We then test our approach for NGSIM and HighD datasets under low density traffic. As shown in Table.I, without any calibration, our approach can achieve zero collision rates on both datasets and obtains the lowest RMSE in position and velocity, which shows the power of our learned CBF in terms of providing safety guarantees.
For challenging dense traffic cases in NGSIM, we further compare with PS-GAIL and RAIL as shown in Fig.5. With similar lane changing rates, our collision rate is almost 1/10 to the “RAIL-Smooth”. Our method also achieves a lower off-road duration. Compared to RAIL, our approach does result in a slightly higher hard brake rate, which might be due to the collision-avoidance intention in our CBF controller. Our RMSE is similar to RAIL and thus is not reported here. To show the generalizability of our approach, we train the model in NGSIM using only 20 agents then test on an increasing number of agents from 10 to 100. Our learned model can adapt to different traffic density and maintain a similar level of collision rates as shown in Fig.5 (b). As a comparison, RAIL is trained using 100 agents but behaves poorly when the density changes. When the density is low (N ≤ 40), the collision rate for RAIL goes even higher.
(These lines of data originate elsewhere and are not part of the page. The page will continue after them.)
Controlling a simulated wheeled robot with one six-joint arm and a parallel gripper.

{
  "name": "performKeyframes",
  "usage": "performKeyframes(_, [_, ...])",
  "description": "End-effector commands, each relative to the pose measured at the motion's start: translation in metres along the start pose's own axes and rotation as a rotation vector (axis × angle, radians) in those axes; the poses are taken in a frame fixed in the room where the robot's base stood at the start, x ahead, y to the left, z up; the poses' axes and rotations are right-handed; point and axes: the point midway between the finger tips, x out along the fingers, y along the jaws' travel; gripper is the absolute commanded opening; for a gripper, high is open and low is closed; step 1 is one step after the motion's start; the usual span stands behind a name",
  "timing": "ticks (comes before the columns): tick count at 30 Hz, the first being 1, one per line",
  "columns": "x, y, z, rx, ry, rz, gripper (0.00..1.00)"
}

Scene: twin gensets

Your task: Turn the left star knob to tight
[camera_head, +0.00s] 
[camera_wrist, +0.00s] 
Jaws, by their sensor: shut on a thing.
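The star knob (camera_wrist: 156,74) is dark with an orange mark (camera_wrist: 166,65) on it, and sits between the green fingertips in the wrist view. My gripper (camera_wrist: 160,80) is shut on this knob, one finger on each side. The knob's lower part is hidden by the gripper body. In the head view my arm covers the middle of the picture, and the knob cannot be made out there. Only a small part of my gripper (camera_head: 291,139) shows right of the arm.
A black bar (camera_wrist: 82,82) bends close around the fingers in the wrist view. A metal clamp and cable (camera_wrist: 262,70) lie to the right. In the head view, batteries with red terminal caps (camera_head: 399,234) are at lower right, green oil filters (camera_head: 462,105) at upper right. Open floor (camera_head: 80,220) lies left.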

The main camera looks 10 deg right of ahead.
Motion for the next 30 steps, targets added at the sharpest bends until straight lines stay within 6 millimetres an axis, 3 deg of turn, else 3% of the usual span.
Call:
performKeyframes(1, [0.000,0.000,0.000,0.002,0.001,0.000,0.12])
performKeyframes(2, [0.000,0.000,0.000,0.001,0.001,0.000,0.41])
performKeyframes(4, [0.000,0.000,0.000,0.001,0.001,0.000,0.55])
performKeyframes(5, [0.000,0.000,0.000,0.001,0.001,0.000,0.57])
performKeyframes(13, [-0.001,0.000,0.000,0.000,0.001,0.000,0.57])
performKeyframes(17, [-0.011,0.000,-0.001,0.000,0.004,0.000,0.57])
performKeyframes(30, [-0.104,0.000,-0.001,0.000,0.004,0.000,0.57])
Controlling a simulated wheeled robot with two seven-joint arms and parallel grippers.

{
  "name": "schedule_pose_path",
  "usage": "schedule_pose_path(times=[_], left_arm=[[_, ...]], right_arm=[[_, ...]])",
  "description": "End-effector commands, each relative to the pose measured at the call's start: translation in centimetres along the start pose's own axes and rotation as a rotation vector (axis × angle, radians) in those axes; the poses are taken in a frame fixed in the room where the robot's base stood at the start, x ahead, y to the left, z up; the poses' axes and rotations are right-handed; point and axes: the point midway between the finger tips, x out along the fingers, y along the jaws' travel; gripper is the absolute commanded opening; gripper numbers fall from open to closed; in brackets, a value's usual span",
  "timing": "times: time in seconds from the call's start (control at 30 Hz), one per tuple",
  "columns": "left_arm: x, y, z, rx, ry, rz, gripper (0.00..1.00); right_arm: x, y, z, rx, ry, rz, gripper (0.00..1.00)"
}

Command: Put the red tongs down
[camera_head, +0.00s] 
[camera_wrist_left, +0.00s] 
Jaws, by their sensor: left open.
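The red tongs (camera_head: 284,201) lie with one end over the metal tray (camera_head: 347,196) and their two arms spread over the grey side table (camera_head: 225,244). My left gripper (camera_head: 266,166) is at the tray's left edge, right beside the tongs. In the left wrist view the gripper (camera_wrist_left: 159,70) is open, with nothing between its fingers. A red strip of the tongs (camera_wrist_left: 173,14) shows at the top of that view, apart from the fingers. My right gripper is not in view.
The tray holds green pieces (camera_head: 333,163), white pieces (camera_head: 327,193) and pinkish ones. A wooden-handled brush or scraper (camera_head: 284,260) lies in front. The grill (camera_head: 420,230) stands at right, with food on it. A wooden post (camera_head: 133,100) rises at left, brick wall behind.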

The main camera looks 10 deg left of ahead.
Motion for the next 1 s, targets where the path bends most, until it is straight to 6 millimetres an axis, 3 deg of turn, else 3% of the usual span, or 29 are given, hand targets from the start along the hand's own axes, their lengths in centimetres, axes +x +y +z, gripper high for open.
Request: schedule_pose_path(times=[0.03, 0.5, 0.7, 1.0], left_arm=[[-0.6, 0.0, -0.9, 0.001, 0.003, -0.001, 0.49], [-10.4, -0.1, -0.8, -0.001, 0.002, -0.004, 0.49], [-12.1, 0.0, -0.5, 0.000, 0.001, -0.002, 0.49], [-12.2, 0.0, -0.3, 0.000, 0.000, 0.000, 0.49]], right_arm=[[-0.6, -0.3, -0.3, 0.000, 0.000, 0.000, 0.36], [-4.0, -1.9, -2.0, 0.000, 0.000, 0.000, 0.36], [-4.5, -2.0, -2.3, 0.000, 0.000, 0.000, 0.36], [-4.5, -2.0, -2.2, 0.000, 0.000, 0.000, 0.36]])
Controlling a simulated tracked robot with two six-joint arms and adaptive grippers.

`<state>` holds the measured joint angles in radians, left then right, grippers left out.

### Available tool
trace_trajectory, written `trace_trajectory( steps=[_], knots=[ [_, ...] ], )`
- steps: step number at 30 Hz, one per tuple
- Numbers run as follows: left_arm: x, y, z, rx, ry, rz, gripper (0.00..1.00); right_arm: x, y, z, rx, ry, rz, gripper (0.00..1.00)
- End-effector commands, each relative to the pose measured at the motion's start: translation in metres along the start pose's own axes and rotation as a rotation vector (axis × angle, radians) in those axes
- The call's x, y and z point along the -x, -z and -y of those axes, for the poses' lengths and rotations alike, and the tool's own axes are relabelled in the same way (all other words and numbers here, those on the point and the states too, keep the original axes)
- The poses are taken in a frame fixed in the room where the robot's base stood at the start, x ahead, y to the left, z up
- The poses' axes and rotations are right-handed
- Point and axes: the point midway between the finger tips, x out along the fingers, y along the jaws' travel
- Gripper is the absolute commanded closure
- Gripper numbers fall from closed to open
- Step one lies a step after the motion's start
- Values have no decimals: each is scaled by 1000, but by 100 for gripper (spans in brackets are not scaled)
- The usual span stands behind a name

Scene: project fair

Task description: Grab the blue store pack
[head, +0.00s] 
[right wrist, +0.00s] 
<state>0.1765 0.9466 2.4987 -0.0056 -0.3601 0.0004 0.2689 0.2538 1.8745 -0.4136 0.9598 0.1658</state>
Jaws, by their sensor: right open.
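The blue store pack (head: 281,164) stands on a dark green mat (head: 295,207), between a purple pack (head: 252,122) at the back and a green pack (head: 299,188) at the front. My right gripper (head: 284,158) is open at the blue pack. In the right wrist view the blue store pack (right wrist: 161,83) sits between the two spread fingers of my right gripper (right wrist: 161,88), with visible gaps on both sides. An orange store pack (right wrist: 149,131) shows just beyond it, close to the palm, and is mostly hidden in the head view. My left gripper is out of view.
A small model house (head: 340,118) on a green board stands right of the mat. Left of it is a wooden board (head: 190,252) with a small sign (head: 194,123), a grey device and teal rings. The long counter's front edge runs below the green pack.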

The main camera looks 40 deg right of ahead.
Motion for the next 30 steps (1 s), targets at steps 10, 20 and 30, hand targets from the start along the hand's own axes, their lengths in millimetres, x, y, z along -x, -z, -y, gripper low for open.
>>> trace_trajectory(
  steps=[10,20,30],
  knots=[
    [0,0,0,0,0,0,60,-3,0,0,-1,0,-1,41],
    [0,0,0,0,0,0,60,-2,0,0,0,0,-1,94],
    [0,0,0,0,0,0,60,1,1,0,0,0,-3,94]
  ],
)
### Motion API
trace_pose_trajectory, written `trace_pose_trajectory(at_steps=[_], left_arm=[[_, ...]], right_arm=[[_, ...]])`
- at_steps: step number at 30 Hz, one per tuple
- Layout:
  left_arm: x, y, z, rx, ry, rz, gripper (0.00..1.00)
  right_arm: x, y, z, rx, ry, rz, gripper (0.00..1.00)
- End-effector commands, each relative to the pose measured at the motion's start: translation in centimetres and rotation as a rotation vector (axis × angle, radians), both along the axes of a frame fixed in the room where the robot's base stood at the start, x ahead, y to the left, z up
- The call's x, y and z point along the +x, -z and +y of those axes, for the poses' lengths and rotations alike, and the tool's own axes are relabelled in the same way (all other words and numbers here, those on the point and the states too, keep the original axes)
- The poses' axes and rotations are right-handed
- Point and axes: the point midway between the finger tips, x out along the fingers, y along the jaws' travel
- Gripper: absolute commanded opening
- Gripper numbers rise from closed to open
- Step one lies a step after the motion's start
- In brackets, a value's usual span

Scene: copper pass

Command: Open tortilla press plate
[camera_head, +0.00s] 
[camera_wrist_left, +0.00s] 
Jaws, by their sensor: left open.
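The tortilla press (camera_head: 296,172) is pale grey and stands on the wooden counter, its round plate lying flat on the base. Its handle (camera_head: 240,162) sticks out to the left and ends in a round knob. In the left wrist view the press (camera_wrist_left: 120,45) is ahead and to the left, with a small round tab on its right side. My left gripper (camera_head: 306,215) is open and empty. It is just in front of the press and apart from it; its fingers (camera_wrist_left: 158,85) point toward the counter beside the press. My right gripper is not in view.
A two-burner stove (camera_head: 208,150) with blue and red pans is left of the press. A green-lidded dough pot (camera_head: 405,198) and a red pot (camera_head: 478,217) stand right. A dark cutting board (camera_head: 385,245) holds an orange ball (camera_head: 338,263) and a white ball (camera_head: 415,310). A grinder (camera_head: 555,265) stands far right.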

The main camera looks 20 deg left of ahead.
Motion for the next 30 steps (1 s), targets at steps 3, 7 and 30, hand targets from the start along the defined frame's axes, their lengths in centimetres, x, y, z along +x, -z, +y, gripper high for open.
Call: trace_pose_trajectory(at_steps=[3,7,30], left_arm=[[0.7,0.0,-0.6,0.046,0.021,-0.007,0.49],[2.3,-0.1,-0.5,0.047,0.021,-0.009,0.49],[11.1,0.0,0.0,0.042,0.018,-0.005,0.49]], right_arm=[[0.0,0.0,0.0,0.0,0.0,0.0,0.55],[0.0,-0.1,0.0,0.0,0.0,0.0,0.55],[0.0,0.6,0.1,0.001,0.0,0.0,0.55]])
To demonstrate the use of reactive and safe agents we have learned, we design a challenging planning task for a vehicle to drive through a crowded street, where the scene is taken from VCI-DUT. As shown in Fig.6, when interacting with our learned reactive agents, the MPC-controlled car can successfully travel through the crowd safely, as our learned agents use a neural-CBF to produce safe reactions and therefore make a path for the car. Whereas in other cases the car is frozen and even goes backward as the pedestrians are not reacting to make a way for the car. This shows that safety-guided reactive agents can help solve some of the conservative issues in the developing self-driving algorithms.